[BEGIN]
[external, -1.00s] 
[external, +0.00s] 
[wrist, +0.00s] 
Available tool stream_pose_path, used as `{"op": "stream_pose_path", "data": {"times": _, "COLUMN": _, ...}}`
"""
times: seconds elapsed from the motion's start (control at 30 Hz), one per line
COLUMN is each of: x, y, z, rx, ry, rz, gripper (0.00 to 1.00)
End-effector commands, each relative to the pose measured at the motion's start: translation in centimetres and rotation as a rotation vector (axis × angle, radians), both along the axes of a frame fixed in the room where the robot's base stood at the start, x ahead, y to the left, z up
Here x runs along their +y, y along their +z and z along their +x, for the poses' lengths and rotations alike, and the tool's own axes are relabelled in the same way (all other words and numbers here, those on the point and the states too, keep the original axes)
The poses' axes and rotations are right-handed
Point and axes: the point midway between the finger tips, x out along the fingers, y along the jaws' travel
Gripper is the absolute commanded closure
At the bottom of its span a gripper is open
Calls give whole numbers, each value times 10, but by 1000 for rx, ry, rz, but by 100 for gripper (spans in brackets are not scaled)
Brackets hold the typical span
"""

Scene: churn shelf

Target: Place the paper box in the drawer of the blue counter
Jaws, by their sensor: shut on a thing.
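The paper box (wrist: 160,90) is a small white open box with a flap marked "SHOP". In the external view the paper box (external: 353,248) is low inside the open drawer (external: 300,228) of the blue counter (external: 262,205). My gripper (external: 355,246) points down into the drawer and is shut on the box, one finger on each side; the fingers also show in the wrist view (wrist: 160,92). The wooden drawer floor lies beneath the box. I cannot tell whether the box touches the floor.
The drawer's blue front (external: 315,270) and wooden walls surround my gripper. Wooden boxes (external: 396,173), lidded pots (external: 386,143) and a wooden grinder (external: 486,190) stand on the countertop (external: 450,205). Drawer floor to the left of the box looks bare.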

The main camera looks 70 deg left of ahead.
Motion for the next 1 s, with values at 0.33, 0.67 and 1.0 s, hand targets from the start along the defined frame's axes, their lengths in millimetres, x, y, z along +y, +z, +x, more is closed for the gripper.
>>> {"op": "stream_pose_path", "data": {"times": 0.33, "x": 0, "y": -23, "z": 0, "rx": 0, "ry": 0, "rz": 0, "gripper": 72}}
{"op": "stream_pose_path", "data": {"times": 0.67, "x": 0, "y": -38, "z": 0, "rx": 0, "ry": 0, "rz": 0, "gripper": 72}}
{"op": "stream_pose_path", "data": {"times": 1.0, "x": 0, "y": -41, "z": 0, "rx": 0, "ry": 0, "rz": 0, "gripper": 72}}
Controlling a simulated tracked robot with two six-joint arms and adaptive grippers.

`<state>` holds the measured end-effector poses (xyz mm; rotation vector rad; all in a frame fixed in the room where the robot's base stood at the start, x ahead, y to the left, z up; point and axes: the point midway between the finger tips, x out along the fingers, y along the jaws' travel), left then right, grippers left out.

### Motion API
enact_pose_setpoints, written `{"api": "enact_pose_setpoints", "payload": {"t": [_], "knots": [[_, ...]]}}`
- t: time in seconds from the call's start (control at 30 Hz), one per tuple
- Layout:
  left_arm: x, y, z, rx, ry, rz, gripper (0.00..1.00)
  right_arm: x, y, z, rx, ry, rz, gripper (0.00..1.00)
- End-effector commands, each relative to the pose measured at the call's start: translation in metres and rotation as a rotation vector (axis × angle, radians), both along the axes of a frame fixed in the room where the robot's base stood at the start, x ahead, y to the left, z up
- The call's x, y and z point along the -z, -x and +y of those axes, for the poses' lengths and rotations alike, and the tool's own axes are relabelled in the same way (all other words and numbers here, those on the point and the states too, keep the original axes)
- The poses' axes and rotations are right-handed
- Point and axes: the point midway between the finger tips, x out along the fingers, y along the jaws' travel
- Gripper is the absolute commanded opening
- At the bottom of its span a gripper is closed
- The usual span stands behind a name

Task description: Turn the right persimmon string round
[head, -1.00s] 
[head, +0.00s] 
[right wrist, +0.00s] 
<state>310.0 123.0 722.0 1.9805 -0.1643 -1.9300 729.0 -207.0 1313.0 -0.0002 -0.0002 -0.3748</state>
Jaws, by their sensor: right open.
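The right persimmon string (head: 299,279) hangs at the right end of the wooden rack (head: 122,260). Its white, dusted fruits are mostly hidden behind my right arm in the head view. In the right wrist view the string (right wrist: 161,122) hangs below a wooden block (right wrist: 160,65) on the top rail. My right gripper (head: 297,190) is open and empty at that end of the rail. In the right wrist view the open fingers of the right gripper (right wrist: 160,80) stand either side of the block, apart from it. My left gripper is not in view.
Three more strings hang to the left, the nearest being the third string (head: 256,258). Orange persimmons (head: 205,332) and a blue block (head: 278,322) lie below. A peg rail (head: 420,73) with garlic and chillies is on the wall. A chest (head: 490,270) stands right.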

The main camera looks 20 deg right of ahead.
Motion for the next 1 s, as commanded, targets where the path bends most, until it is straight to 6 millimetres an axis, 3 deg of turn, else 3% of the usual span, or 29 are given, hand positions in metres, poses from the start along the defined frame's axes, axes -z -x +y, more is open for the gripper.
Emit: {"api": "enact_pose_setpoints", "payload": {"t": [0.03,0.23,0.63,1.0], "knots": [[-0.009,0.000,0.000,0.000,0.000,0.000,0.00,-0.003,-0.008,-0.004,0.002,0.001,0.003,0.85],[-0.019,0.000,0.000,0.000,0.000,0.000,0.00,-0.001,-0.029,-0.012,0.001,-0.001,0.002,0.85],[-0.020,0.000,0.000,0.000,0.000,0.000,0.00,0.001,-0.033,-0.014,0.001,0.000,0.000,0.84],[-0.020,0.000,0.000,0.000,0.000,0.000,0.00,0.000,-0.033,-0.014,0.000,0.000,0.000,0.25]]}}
[END]
**To do:** Print only the lines that run from the start of the listing to the line bearing "at the motion's"; please keep the first line and that last one, exactly as they appear.

**Exercise solution:**
[external, -1.00s] 
[external, +0.00s] 
[wrist, +0.00s] 
Available tool stream_pose_path, used as `{"op": "stream_pose_path", "data": {"times": _, "COLUMN": _, ...}}`
"""
times: seconds elapsed from the motion's start (control at 30 Hz), one per line
COLUMN is each of: x, y, z, rx, ry, rz, gripper (0.00 to 1.00)
End-effector commands, each relative to the pose measured at the motion's start: translation in centimetres and rotation as a rotation vector (axis × angle, radians), both along the axes of a frame fixed in the room where the robot's base stood at the start, x ahead, y to the left, z up

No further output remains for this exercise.